L’engagement communautaire, dans le cadre de l’éducation, fait référence à l’implication active des différentes parties prenantes de la communauté – parents, enseignants, élèves leaders locaux. Elle inclut le partage de connaissances, l’implication, la responsabilisation, la prise de décision collective et le plaidoyer pour des solutions adaptées aux besoins spécifiques de la communauté. L’implication communautaire dans les projets éducatifs n’est pas seulement un plus, mais une composante essentielle. Elle permet de créer un lien entre l’école et la communauté, assurant que l’éducation fournie est non seulement adaptée aux réalités locales mais aussi soutenue par l’ensemble des acteurs sociaux.

Impact de l’engagement communautaire sur les projets éducatifs

L’un des premiers aspects positifs de l’engagement communautaire est le renforcement des liens entre l’école et son environnement local. Lorsque la communauté participe activement à la vie scolaire, cela favorise une meilleure fréquentation des élèves et réduit le taux d’abandon scolaire [1] .Les enfants se sentent soutenus non seulement par l’institution scolaire mais aussi par leur entourage, ce qui renforce leur motivation à réussir. Un des acteurs clés de cet engagement sont les parents. Leur participation active dans la vie scolaire ne se limite pas à assister aux réunions parentales, mais englobe une diversité d’actions (planification, suivi-continu, évaluation, prise de décisions) qui ont un impact direct sur la qualité de l’éducation reçue par les élèves. Cet intérêt de la communauté à la bonne marche de l’école, influe également sur la motivation du corps enseignant, qui prend plus conscience des attentes placés en lui et de son niveau de redevabilité. Il trouve en cette communauté, un soutien dans le suivi des élèves, notamment à la maison.

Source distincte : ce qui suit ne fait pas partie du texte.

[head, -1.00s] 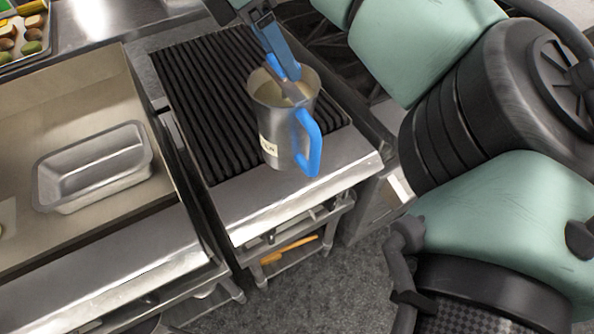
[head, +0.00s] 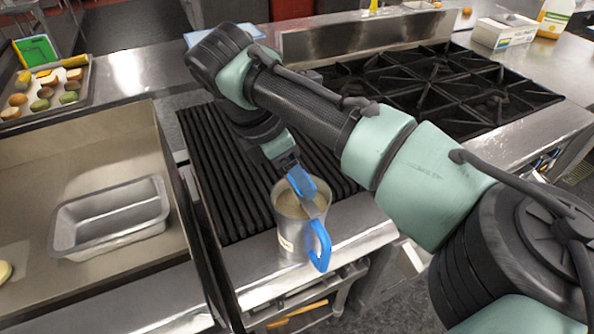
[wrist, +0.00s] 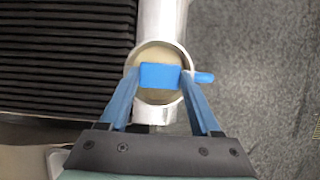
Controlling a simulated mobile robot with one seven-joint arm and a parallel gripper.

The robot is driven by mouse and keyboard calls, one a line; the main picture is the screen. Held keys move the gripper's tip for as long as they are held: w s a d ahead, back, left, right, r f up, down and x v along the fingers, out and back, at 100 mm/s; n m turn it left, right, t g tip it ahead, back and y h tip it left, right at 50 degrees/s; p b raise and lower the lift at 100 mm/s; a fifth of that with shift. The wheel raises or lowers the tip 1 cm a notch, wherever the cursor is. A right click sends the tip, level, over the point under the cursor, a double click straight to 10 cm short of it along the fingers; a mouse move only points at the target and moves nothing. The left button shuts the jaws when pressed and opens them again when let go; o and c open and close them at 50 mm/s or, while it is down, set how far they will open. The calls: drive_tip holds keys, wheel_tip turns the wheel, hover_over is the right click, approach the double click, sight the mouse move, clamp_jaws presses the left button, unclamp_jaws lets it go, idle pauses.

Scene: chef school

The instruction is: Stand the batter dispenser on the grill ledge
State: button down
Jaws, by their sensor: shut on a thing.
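The batter dispenser (head: 291,234) is a metal jug with a blue handle, a pale label and pale batter inside. It is upright over the grill's steel front ledge (head: 345,229); I cannot tell whether its base touches. My gripper (head: 307,191) is shut on the dispenser near its top, coming from above. In the wrist view, the blue fingers (wrist: 160,110) lie either side of the round rim (wrist: 138,62). A blue block (wrist: 160,75) shows across the opening, and the handle (wrist: 204,78) points right, over the floor.
The black ribbed grill (head: 215,165) lies behind the ledge. A griddle with a metal loaf-shaped pan (head: 110,216) is at left, and a burner range (head: 440,85) at back right. A food tray (head: 45,90) stands at back left. Grey floor lies beyond the ledge's front edge.

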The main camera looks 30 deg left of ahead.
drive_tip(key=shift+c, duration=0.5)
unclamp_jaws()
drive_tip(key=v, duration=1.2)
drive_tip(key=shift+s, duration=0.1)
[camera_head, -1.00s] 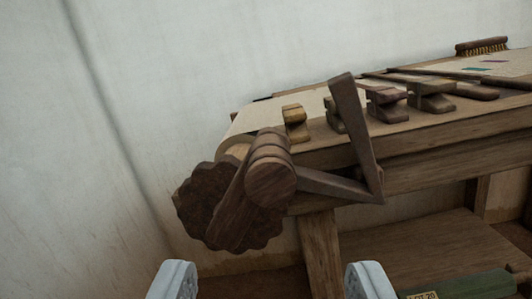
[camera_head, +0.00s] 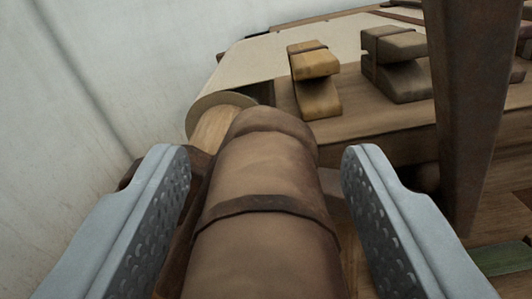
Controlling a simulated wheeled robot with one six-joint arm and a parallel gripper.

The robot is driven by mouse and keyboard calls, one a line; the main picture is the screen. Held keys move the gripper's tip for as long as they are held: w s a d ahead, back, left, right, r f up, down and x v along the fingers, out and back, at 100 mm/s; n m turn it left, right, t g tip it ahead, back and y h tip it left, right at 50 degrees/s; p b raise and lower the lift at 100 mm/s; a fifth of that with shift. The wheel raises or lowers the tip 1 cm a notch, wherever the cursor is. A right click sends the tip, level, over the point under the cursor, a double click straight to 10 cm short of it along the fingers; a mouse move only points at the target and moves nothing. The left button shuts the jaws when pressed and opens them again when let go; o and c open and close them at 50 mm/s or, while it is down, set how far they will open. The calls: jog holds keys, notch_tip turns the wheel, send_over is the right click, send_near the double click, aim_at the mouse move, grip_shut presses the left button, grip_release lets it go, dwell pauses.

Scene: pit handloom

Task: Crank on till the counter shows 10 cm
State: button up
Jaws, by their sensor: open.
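The crank's wooden handle (camera_head: 262,215), a thick brown cylinder with a dark band, fills the middle of the view and points toward me. My gripper (camera_head: 266,165) is open, with one grey finger on each side of the handle. A gap shows between the right finger and the handle; on the left I cannot tell whether they touch. The crank's arm and toothed wheel are mostly hidden behind the handle and left finger. The cloth roll (camera_head: 215,122) shows just beyond the handle. No counter or reading is visible.
A dark upright bar (camera_head: 474,100) stands close on the right, beyond the right finger. A yellowish wooden clamp (camera_head: 315,75) and a brown clamp (camera_head: 399,62) sit on the loom's beam. A green object (camera_head: 503,258) lies low at right. The pale wall is at left.

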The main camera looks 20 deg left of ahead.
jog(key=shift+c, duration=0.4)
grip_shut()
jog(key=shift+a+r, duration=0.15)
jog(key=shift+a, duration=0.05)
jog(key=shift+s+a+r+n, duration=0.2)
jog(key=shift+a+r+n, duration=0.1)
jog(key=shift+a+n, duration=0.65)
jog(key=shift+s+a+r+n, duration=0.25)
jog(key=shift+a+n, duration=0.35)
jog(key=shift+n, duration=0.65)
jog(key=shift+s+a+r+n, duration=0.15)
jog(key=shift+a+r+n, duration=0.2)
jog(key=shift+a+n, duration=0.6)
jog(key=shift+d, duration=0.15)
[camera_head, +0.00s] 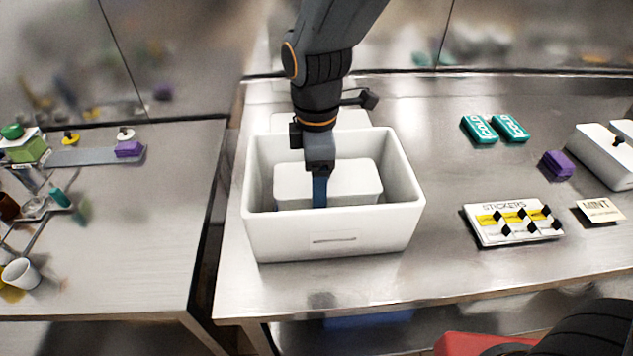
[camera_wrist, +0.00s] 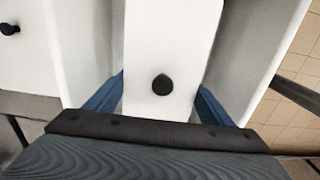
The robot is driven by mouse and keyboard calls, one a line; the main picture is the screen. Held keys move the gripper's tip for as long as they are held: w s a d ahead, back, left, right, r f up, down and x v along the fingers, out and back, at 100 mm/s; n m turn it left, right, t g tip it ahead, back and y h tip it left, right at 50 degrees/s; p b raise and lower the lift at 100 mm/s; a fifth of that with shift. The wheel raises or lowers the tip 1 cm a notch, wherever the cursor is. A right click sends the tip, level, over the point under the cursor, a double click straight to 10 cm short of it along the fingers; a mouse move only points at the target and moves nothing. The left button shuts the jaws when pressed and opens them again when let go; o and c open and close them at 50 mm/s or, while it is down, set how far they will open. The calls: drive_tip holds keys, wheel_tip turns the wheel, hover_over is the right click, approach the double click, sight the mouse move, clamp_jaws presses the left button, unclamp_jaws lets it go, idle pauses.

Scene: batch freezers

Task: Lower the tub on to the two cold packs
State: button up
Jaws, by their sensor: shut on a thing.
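The tub (camera_head: 355,183) is white and sits level inside a deep white open box (camera_head: 330,236). It lies below the box's rim. In the wrist view the tub (camera_wrist: 160,40) has a dark knob-like mark on its face. My gripper (camera_head: 320,190) reaches down into the box and is shut on the tub, with one blue finger on each side in the wrist view. Whether the tub touches anything beneath is hidden. Two teal cold packs (camera_head: 479,130) (camera_head: 511,128) lie side by side on the table, right of the box. The box floor is hidden.
A white slab-like thing (camera_head: 320,121) lies behind the box. Right are a purple block (camera_head: 557,165), a sticker board (camera_head: 513,222), a mint card (camera_head: 600,210) and a white container (camera_head: 603,155). A gap separates the cluttered left table (camera_head: 120,240).

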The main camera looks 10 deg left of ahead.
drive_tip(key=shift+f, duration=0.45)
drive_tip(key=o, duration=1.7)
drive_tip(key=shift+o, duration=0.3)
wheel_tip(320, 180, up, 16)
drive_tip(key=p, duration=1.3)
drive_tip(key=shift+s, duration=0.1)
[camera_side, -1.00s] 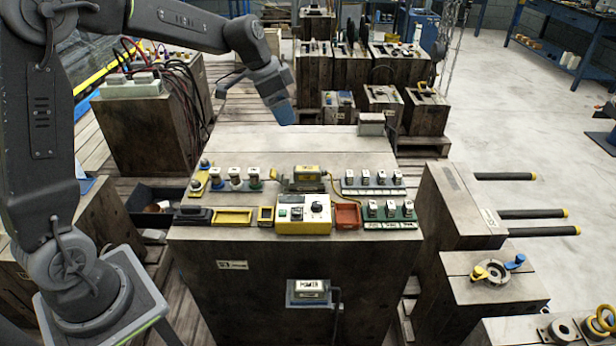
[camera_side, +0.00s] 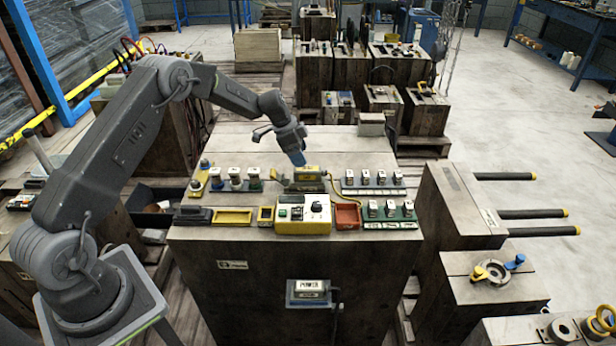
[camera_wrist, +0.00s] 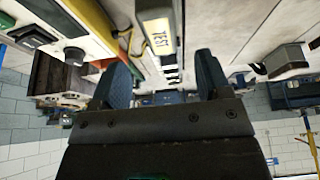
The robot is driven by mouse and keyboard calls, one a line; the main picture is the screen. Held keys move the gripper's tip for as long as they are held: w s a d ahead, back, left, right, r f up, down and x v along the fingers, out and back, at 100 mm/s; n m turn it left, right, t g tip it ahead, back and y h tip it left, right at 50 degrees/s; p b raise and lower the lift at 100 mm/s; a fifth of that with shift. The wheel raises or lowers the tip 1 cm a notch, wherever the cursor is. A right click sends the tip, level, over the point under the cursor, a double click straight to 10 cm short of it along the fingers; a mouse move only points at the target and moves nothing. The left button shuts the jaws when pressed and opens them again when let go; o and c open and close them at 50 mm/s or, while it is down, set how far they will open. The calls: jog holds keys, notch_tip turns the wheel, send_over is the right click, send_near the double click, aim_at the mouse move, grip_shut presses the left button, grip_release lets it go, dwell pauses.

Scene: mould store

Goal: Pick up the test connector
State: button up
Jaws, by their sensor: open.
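My gripper (camera_side: 299,161) is tilted down over the connector's left part in the side view. In the wrist view my gripper (camera_wrist: 162,60) has its two blue fingers well apart with nothing held between them. I cannot tell whether the fingertips touch the connector.
The meter box (camera_side: 303,215) stands in front, with a red tray (camera_side: 347,215) at its right and a yellow tray (camera_side: 232,217) at its left. White-topped plugs (camera_side: 236,179) stand left of the connector, and a row of small connectors (camera_side: 372,180) right.

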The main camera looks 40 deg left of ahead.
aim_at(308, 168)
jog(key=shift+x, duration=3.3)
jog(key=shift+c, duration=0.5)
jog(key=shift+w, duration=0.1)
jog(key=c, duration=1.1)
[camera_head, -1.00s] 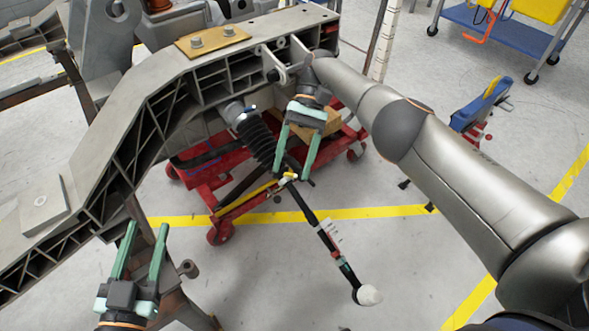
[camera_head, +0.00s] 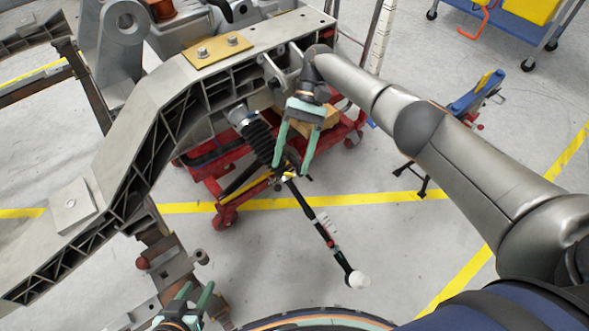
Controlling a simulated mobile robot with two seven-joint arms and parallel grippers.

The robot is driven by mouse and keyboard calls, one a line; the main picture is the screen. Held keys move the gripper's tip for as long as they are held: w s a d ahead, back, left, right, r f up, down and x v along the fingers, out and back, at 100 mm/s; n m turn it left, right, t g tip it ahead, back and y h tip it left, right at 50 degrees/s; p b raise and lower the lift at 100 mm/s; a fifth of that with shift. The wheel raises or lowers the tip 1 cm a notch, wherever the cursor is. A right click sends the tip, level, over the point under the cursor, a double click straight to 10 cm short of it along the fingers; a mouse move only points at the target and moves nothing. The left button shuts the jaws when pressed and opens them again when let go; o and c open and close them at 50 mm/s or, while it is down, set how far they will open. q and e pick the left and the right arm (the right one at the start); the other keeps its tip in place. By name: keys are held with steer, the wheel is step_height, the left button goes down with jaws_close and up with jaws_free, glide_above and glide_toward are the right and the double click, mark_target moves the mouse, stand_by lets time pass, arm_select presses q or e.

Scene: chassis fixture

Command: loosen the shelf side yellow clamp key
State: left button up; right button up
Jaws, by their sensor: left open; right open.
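A small yellow piece (camera_head: 288,176), which may be the clamp key, sits at the upper end of a black rod (camera_head: 318,220) with a white end. My right gripper (camera_head: 292,168) is open and points down. Its green fingers are on either side of the area just above the yellow piece; I cannot tell whether they touch it. A dark ribbed sleeve (camera_head: 258,138) lies beside its left finger. My left gripper (camera_head: 197,287) is open at the bottom left, far from the yellow piece and partly cut off by the picture edge.
The grey chassis beam (camera_head: 140,100) runs from upper right to lower left. A red wheeled jack (camera_head: 222,205) stands below it. A blue cart (camera_head: 520,35) is at the upper right. The floor right of the rod is mostly clear.

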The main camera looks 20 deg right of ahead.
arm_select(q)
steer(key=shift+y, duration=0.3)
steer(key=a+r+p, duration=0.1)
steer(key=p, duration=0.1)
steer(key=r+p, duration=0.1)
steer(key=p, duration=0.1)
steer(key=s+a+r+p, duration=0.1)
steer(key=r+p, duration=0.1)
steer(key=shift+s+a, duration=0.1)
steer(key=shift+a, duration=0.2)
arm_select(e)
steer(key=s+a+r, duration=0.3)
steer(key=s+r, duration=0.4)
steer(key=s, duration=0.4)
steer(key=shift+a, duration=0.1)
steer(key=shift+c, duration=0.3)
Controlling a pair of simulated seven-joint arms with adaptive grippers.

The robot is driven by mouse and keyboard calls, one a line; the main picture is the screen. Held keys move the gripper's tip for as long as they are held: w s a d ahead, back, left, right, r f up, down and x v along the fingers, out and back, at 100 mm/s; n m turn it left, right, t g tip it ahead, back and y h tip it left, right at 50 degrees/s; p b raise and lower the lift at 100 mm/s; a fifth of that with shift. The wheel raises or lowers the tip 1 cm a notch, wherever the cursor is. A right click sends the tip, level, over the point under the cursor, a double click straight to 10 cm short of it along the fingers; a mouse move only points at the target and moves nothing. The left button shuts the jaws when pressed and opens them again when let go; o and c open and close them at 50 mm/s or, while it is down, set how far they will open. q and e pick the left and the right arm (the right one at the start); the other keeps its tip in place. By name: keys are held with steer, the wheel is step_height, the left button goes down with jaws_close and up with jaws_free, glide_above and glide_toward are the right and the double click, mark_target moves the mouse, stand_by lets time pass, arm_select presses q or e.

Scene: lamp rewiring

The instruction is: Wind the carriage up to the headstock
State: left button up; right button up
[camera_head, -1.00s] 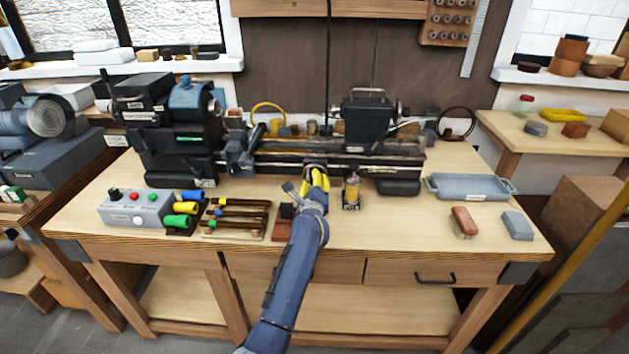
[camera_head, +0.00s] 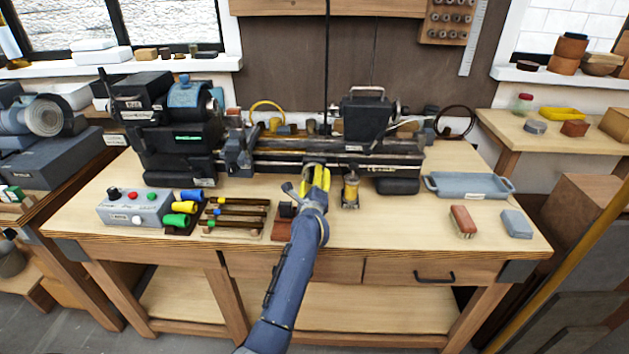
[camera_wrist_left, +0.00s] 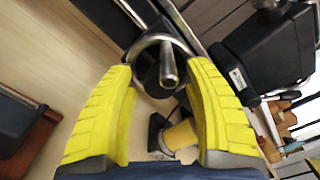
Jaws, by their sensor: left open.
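The dark carriage (camera_head: 237,157) sits on the lathe bed (camera_head: 330,158) at its left end, close beside the black headstock (camera_head: 182,135); any small gap between them is too fine to tell. My left gripper (camera_head: 316,176) has yellow fingers and is in front of the bed, right of the carriage. In the left wrist view the fingers (camera_wrist_left: 165,105) are spread apart. A curved metal handle with a round peg (camera_wrist_left: 169,66) shows just beyond and between the fingertips, not clamped. The grey handle (camera_head: 289,188) shows left of my gripper in the head view. My right gripper is not in view.
An amber-yellow bottle (camera_head: 351,190) stands close to the right of my gripper. A tool rack (camera_head: 235,216) and control box (camera_head: 135,208) are to the left. A brush (camera_head: 463,221), a grey block (camera_head: 516,223) and a blue-grey tray (camera_head: 468,186) lie to the right.

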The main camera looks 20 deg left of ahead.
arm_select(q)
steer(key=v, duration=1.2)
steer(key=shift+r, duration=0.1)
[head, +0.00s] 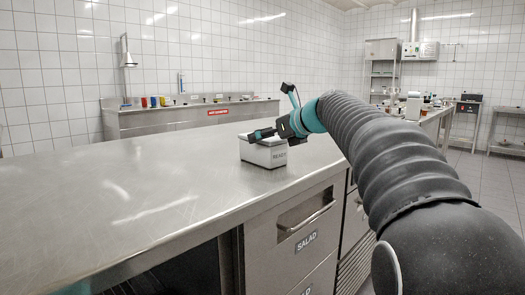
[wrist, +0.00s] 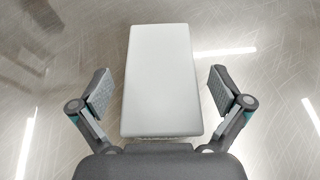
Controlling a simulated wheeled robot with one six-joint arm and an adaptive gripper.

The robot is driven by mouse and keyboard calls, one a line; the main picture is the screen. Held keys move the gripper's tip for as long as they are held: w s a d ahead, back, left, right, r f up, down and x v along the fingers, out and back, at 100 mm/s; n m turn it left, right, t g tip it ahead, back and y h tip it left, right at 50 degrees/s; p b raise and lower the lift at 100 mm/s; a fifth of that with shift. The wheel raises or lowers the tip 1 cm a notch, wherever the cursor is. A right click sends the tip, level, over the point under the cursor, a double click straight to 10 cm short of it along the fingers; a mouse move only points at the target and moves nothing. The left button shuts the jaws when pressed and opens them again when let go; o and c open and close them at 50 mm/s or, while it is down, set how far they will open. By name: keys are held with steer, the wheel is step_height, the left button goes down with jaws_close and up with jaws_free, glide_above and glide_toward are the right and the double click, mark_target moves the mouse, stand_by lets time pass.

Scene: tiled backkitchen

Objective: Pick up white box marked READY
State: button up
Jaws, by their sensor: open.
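My gripper (wrist: 158,92) is open, one finger pad on each side of the box, with a gap on both sides. In the head view my gripper (head: 262,134) is at the box's top edge. Its far finger is hidden there, and I cannot tell how low the fingers reach.
The steel counter (head: 120,190) is bare around the box. Below its front edge are drawers, one marked SALAD (head: 306,242). Along the back wall is a steel sink bench (head: 185,115) with colored cups. Shelves and another table stand at the right.

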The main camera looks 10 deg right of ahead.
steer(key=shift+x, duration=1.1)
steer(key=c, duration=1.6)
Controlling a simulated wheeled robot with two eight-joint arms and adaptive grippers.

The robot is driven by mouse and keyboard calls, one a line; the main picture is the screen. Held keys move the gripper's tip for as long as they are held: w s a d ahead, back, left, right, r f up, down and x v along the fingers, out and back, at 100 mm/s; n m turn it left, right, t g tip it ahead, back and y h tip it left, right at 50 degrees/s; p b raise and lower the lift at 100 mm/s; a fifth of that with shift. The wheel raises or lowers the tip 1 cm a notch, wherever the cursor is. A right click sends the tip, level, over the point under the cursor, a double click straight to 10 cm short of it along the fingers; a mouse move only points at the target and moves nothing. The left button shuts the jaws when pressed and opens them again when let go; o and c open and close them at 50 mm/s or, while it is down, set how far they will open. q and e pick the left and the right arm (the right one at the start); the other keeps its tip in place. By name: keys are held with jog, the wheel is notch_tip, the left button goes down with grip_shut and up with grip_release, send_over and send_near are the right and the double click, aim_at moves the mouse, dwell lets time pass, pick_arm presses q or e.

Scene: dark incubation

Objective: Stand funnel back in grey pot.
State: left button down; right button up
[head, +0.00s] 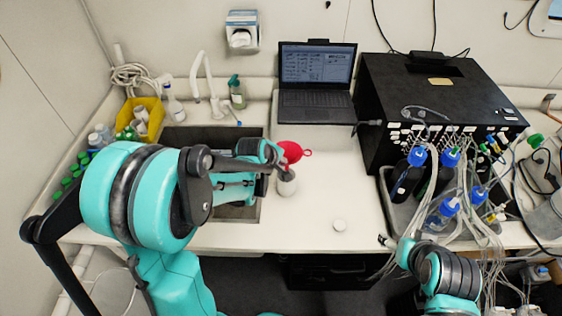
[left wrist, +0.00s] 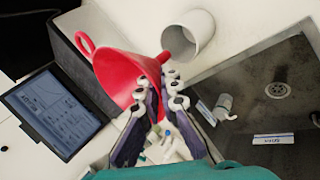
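The red funnel (head: 291,151) is at my left gripper (head: 272,165), above the counter right of the sink. In the left wrist view the fingers (left wrist: 158,92) lie either side of the funnel's wall (left wrist: 125,72), with its rim between the tips; they look closed on it. The funnel is tilted, its narrow end towards the mouth of the grey pot (left wrist: 200,32). I cannot tell whether the spout is inside. In the head view the pot (head: 287,185) stands upright, just below the funnel. My right gripper (head: 387,242) is small at the counter's front edge, its opening unclear.
The sink (head: 225,140) is left of the pot. A laptop (head: 315,75) stands behind, and a black instrument (head: 435,90) with tubes and blue-capped bottles is at the right. Counter between pot and bottles is mostly clear.

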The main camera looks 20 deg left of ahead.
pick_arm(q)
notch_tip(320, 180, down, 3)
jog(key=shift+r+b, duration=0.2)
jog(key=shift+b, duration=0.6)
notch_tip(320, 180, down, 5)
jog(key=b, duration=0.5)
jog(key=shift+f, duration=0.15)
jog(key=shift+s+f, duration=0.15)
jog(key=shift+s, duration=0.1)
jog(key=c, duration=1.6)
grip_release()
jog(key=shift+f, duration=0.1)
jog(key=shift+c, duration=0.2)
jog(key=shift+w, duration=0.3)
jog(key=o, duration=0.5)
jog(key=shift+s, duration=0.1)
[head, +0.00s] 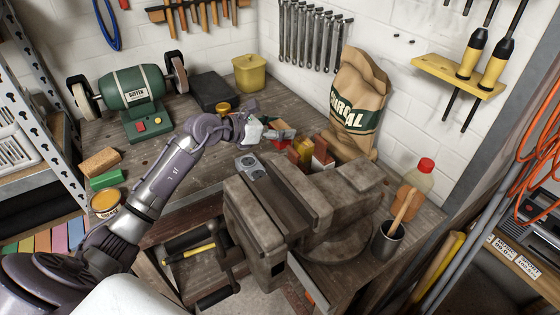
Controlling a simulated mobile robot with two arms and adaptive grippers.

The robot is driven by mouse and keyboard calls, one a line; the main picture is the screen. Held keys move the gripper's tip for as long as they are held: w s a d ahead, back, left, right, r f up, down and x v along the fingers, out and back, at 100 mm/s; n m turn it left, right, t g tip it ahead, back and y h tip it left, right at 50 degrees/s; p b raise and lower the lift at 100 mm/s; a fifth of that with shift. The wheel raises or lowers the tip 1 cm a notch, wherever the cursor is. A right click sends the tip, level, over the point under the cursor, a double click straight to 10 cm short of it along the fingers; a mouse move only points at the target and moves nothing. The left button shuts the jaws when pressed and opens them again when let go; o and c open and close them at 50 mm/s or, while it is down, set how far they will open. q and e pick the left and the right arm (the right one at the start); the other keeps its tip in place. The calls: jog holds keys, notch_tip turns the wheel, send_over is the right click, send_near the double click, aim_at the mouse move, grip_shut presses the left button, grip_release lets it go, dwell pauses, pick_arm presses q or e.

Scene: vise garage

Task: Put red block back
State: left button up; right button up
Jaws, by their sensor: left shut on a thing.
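My left gripper (262,128) reaches over the back of the bench, behind the vise. It is shut on a small red block (281,143), which is partly covered by the grey finger. A small whitish piece (253,132) shows beside the fingers; I cannot tell what it is. My right gripper is not in view.
The vise (262,215) fills the bench front. A charcoal bag (357,100), a bottle (418,181) and a cup (387,242) stand right.

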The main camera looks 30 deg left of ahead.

Le deuxième aspect positif de cet engagement est l’amélioration de la performance des élèves. Des études [2] ont démontré que les enfants dont les parents suivent activement leur scolarité sont souvent plus motivés et performants. Cela peut se traduire par un soutien quotidien aux devoirs, une communication régulière avec les enseignants, ou encore une participation à des activités scolaires comme les journées portes ouvertes ou les événements éducatifs.

En définitive, l’engagement des parents et des leaders locaux permet d’adapter les projets éducatifs aux besoins spécifiques des élèves, rendant les programmes plus pertinents et efficaces. Dans des contextes ruraux par exemple, l’implication et la responsabilisation de la communauté, des acteurs locaux peut aider à concevoir des initiatives prenant en compte les particularités culturelles et économiques des élèves, facilitant ainsi leur apprentissage. A cet effet, le modèle des écoles communautaire de base au Sénégal a montré que l’engagement communautaire peut transformer le visage de l’éducation. Ce sont « des écoles de la communauté, par la communauté et pour la communauté [3]” .Ce modèle vise à améliorer l’accès à l’éducation, en particulier dans les zones rurales, en adoptant une approche décentralisée, encourageant une forte participation des communautés locales. Il repose sur des principes fondamentaux tels que la gestion communautaire, l’implication locale, l’accessibilité et l’inclusion, des enseignants communautaires et favorise le financement participatif. Il y a aussi l’exemple du Programme Lecture Pour Tous (2016-2021) qui a consacré l’engagement communautaire comme un pilier du programme visant à augmenter le soutien de ces acteurs au niveau local pour améliorer la performance en lecture des élèves. Le succès de cette démarche, révélée à travers l’évaluation du programme, a fortement contribué à l’institutionnalisation de l’intégration des langues locales dans le système éducatif sénégalais à travers le MOHEBS (Modèle harmonisé d’enseignement bilingue au Sénégal) dans les premières années d’études et l’enseignement de la lecture par les enseignants.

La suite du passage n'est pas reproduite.